Streitigkeiten. Der erste Weg ist ein persönliches Gespräch. In der beschriebenen Causa half dies nicht – über einen Umweg kam der Fall zum Bezirksgericht. Der Nachbar ließ sich den Anspruch des Vermieters gegen den Raucher abtreten, keinen nachteiligen Gebrauch von der Wohnung zu machen.Ein Berufungsgericht gab dem Klagebegehren teilweise statt, nämlich für die Nachtstunden (22 bis 6 Uhr). Der Oberste Gerichtshof änderte diese Entscheidung dahingehend ab, dass für die wärmere und die kältere Jahreszeit unterschiedliche Regelungen getroffen wurden. Für die „Sommermonate“ wurde zudem zwischen Nacht- und Tageszeit, wobei für letztere eine Zeitabschnittsregelung getroffen wurde (für die Nachtzeit blieb es bei der Lösung des Berufungsgerichts). Dazu hielten die Höchstrichter fest, dass zwar die Erwirkung eines zeitlich unbeschränkten „Rauchverbots“ wegen des auch vom Kläger zu beachtenden nachbarrechtlichen Gebots der gegenseitigen Rücksichtnahme nicht in Betracht kommt. Dem Kläger müsse es aber auch tagsüber möglich sein, seine Terrasse zu nutzen, zu lüften oder Frischluft zuzuführen, ohne sich dem nicht berechenbaren Rauchverhalten des Beklagten anpassen zu müssen. Durch Rücksicht auf die – nach dem im gegenständlichen Fall allein maßgeblichen Maßstab des „Durchschnittsmenschen“ – üblichen Essens- und Ruhezeiten (8–10, 12–15 und 18–20 Uhr) könne ein ausgewogener Interessenausgleich erzielt werden.

Der Fall

Der Zigarrenraucher wohnt im 6. Stock eines Hauses, der Nichtraucher schräg über ihm. Beide Wohnungen sind hof- oder gartenseitig ausgerichtet und jeweils mit einer Terrasse (Balkon, Loggia) ausgestattet. Der Beklagte ist Autor und arbeitet in seiner Wohnung. Er raucht täglich ein bis zwei Zigarren, eine davon in der Regel zwischen Mitternacht und zwei Uhr früh. Der Beklagte raucht im Winter und bei Schlechtwetter bei geschlossenem Fenster und lüftet danach, im Sommer raucht er bei geöffnetem Fenster oder auf der Terrasse. Der Kläger fühlt sich als Nichtraucher durch den aufsteigenden Zigarrenrauch massiv beeinträchtigt. Er erwacht, wenn der deutlich wahrnehmbare Zigarrenrauch in der Nacht bei geöffnetem Fenster oder geöffneter Balkontür in seine Wohnung eindringt. Jedoch, so die richterliche Auffassung, es genüge schon der starke Geruch. Der OGH vergleicht den Fall mit – ebenfalls nicht gesundheitsschädlichen – akustischen Einwirkungen musizierender Nachbarn. Im Ergebnis mache es keinen Unterschied, ob die Störung der Nachtruhe durch Lärm oder – wie in besagtem Fall – durch eine intensive Geruchsbelästigung hervorgerufen werde. Zwar könne dem rauchenden Nachbarn angesichts des beiderseits wirkenden Gebots der Rücksichtnahme nicht zugemutet werden, ganz auf seinen Genuss zu verzichten; umgekehrt müsse der Nichtraucher aber auch tagsüber seine Terrasse nutzen oder lüften können, ohne sich einem nicht berechenbaren Rauchverhalten anpassen zu müssen.

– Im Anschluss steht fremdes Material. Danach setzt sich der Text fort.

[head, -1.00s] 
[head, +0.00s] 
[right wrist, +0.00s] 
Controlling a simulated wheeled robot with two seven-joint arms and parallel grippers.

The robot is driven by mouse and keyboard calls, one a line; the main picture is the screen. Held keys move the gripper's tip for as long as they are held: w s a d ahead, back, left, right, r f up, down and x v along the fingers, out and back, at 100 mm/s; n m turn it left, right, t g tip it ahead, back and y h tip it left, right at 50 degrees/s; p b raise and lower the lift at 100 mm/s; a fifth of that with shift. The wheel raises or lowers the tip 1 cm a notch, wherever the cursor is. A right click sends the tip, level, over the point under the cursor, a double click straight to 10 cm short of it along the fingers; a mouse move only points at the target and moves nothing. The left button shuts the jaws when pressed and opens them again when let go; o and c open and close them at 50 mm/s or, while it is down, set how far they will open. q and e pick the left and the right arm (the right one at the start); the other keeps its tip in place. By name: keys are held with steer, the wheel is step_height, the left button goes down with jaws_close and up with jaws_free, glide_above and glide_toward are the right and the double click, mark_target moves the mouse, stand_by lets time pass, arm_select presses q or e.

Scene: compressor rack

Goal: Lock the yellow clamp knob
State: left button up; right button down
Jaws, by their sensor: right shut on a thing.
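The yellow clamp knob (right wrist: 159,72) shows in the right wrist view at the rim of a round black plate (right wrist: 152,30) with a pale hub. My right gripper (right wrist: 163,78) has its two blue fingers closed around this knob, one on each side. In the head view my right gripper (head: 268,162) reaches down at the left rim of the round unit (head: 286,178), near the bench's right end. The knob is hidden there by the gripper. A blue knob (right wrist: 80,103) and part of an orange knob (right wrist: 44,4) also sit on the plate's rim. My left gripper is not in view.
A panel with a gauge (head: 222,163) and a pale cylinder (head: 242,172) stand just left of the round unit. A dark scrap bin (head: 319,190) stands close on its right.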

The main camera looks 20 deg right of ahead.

Eine Anwältin zweifelte daran, dass Zigarettenrauch im gleichen Fall so rigide behandelt worden wäre. Das Urteil sei sicher richtungsweisend, jedoch sei im Einzelfall immer zu prüfen, ob es anwendbar sei. Die 37 Seiten umfassende Entscheidung, die der Senat in mehreren Sitzungen akribisch ausgearbeitet habe, sei eine Interessenabwägung „nach dem Maßstab des verständigen Durchschnittsmenschen“, betonte Senatspräsident Karl-Heinz Danzl im Gespräch mit der APA. Wiewohl von jedem OGH-Spruch eine gewisse generalisierende Wirkung ausgehe, handle es sich um eine Einzelfallentscheidung. Entsprechende Regelungen könnten andernorts auch ganz anders ausfallen, weil die Höchstrichter auf die konkrete Wohnsituation eingegangen seien.

Jede nachbarschaftsrechtliche Entscheidung habe ganz individuelle Parameter. Generell sei es „eine Premierenentscheidung“ gewesen: „Erstmalig ist beim OGH ein Raucherfall gehört worden“, bestätigte Danzl. Um als störend empfundene „Emissionen“ aus Nachbarwohnungen habe sich das Höchstgericht in der Vergangenheit aber schon öfter gekümmert, da ging es beispielsweise ums Klavierspielen.